I am using Databricks to connect to an Eventhub, where each message comming from the EventHub may be very different from another.
In the message, I have a body and an id.
I am looking for performance, so I am avoiding collecting data or doing unecessary processings, also I want to do the saving in parallel by partition. However I am not sure on how to do this in a proper way.

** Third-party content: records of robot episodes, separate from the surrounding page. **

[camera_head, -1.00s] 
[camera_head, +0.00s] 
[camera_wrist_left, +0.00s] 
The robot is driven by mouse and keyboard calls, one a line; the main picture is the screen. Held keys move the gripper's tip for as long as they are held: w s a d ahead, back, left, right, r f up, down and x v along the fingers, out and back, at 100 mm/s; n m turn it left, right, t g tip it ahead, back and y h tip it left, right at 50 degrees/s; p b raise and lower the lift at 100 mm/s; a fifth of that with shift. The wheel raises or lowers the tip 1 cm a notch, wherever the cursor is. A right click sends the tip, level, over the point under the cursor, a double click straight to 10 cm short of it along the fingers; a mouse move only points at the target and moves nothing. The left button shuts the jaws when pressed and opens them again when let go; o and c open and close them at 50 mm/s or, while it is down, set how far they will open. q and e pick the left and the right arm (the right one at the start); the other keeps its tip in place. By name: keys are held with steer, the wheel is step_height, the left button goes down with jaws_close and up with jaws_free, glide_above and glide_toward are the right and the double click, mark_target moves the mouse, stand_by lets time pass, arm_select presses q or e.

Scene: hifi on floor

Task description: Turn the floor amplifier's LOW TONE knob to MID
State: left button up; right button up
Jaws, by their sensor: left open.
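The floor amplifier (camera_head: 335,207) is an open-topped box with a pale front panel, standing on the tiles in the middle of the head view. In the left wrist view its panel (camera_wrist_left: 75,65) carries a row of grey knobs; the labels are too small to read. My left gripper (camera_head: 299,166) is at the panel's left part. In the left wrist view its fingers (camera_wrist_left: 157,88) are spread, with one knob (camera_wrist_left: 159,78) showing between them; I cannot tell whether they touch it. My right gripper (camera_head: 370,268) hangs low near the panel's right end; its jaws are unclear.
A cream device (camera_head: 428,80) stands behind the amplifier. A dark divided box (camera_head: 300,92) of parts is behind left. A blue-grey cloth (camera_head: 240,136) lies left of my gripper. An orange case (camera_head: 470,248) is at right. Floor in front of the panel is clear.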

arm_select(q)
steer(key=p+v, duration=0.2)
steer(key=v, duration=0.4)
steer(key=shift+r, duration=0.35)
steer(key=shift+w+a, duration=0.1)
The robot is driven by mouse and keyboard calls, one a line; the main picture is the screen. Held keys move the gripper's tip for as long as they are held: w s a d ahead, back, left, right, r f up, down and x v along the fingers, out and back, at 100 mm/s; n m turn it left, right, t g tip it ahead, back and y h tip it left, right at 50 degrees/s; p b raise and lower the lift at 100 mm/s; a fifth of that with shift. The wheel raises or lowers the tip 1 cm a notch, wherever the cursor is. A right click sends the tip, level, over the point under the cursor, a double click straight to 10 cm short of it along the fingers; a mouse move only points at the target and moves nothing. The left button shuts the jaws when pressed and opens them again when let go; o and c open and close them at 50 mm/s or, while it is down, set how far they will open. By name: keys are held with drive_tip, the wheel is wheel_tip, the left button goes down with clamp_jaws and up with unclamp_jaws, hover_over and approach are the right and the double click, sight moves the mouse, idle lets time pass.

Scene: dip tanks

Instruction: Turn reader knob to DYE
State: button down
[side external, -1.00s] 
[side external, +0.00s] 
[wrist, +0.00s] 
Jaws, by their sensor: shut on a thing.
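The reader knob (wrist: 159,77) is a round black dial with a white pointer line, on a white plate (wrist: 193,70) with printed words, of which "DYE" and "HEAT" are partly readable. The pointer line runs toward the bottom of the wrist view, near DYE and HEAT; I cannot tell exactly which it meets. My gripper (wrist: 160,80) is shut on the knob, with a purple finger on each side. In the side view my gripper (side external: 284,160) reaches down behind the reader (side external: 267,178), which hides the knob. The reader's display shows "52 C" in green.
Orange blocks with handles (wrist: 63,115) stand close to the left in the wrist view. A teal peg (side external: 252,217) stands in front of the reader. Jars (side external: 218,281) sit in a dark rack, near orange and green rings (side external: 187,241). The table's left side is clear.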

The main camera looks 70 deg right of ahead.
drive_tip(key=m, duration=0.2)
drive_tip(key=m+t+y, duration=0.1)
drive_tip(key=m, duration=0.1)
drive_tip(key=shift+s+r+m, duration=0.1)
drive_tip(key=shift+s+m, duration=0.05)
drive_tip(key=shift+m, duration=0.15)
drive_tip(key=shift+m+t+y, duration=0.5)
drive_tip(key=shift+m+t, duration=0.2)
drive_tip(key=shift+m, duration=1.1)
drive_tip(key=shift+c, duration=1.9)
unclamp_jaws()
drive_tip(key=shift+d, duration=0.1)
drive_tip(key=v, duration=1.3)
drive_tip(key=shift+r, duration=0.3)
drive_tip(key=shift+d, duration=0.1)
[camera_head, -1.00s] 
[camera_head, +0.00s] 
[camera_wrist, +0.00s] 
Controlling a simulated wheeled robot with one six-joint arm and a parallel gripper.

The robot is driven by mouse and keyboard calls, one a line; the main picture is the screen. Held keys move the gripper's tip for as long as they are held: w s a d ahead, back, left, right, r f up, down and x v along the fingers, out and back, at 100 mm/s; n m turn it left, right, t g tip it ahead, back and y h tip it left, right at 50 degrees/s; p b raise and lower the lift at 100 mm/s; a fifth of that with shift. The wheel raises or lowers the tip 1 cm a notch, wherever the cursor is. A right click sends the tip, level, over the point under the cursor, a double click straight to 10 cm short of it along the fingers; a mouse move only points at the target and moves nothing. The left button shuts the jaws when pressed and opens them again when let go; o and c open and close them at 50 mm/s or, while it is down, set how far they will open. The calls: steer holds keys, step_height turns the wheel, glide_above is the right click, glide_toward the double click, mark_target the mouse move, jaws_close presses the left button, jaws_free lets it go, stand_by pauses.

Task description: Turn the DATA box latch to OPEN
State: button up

I want to append the body of each ID in a different AND SPECIFIC table in batches, the ID will give me the information I need to save in the right table. So in order to do that I have been trying 2 approachs:
The approach 1 doens't look very attracting to me, the repartition process looks kind unecessary and I saw in the docs that even if I set a column as a partition, it may save many ids of that column in a single partition. It only garantees that all data related to that id is in the partition and not splitted
The approach 2 forces me to output from the pandas_udf, a dataframe with the same schema of the input, which is not going to happen since I am transforming the eventhub message from CSV to dataframe in order to save it to the table. I could return the same dataframe that I received, but it sounds weird.
Is there any nice approach I am not seeing?
If your Id has distinct number of values (kind of type/country column) you can use partitionBy to store and thereby saving them to different table will be faster. Otherwise create a derive column(using withColumn) from you id column by using the logic same as you want to use while deviding data across tables. Then you can use that derive column as a partition column in order to have faster load.